Defendant asserts two years of front pay should be included in the amount in controversy, as a "conservative assumption that it will take two years for Plaintiff to find comparable work." [Mem. in. Opp. at 10 (citations and emphasis omitted).] Based on the two-year assumption, Defendant estimates front pay damages to be $57,044.52. [Id. at 11 (citing Thornbury Decl. at ¶ 18).] Defendant did not reference any facts to support the estimate of two years. Instead, Defendant lists cases from various courts of appeal that all similarly hold, in general, that it was not an abuse of discretion for the respective lower court to award front pay for a period of approximately ten years. See id. (some citations omitted) (citing Pierce v. Atchison, Topeka & Santa Fe Ry. Co., 65 F.3d 562, 574 (7th Cir. 1995)). Defendant's listing of cases that ultimately awarded front pay is not persuasive to show that an award of front pay is likely here because Defendant did not establish any connection between the facts of those cases and the facts of the instant action. Without any argument pertaining to the facts and circumstances of this case, the two-year estimate is an ungrounded speculation, and the likelihood of a front pay award has not been demonstrated by a preponderance of the evidence. Therefore, the Court declines to include front pay in calculating the amount in controversy.

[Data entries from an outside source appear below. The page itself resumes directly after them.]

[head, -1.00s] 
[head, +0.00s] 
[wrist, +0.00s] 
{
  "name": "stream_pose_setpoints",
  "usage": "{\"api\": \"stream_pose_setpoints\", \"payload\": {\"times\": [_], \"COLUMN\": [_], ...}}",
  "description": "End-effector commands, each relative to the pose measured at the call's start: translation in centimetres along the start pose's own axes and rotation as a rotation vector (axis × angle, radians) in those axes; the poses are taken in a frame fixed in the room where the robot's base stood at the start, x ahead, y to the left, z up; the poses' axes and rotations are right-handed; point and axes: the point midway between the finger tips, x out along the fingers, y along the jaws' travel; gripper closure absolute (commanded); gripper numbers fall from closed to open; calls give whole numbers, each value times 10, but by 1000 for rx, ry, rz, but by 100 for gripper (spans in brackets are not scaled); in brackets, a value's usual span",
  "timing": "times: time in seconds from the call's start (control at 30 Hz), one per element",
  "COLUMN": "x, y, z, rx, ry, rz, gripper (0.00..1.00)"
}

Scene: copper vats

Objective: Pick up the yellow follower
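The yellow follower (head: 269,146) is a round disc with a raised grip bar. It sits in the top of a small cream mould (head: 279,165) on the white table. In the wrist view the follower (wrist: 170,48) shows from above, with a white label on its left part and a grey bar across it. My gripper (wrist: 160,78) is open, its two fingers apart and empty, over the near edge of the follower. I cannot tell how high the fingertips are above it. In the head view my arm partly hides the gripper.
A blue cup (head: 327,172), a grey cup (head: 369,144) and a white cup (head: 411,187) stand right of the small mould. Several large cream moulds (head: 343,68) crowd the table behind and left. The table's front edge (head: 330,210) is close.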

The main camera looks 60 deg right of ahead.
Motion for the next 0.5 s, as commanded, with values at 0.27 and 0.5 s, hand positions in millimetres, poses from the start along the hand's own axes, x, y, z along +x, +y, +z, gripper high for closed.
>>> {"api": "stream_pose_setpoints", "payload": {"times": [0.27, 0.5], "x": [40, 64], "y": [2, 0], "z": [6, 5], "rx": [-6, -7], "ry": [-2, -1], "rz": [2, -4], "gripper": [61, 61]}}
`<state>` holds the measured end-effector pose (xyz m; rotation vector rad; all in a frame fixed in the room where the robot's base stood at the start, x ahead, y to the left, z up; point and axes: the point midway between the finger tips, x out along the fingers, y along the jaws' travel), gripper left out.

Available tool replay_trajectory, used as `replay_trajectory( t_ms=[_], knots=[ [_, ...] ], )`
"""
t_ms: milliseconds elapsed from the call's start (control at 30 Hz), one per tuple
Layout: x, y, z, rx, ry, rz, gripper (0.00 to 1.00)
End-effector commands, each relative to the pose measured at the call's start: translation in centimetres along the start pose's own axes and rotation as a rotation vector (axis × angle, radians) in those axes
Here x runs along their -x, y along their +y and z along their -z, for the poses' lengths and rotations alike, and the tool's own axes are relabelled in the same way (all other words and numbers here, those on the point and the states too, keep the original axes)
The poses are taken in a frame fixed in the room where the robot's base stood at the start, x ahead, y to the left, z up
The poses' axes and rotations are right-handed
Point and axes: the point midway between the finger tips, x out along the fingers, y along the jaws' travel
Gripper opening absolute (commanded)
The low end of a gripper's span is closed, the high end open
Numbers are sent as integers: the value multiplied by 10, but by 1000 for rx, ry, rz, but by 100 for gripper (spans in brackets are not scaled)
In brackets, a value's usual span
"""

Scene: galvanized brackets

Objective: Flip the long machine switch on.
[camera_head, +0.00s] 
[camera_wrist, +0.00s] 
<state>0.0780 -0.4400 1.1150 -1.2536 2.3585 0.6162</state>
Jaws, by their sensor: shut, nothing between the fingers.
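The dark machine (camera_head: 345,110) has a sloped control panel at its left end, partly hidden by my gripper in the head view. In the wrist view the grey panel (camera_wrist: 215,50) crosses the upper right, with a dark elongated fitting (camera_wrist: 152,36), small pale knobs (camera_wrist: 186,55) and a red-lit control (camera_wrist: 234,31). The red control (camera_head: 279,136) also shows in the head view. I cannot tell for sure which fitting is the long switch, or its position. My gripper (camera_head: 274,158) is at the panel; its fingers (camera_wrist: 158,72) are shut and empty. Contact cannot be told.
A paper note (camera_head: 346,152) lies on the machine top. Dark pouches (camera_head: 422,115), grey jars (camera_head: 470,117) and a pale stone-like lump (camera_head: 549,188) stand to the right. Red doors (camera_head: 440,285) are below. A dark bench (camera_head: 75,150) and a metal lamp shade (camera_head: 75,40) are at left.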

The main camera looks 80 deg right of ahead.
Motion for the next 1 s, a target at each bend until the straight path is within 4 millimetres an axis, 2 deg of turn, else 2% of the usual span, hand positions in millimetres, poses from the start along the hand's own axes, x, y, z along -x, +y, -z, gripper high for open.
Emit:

In sum, $51,010.50 will be included in the amount in controversy to account for Plaintiff's lost wages.

B. Attorneys' Fees

Defendant argues the Court should include attorneys' fees in the amount in controversy calculation because "[a]lthough Plaintiff currently is pro se, as a practical matter she will need to hire counsel if she wishes to continue pursuit of her claims." [Mem. in Opp. at 13 (emphasis omitted).] Defendant argues that "the Court should assume that Plaintiff will retain counsel as 'a court must include future attorneys' fees recoverable by statute or contract when assessing whether the amount-in-controversy requirement is met.'" [Id. (quoting Fritsch v. Swift Transp. Co. of Ariz., LLC, 899 F.3d 785, 794 (9th Cir. 2018).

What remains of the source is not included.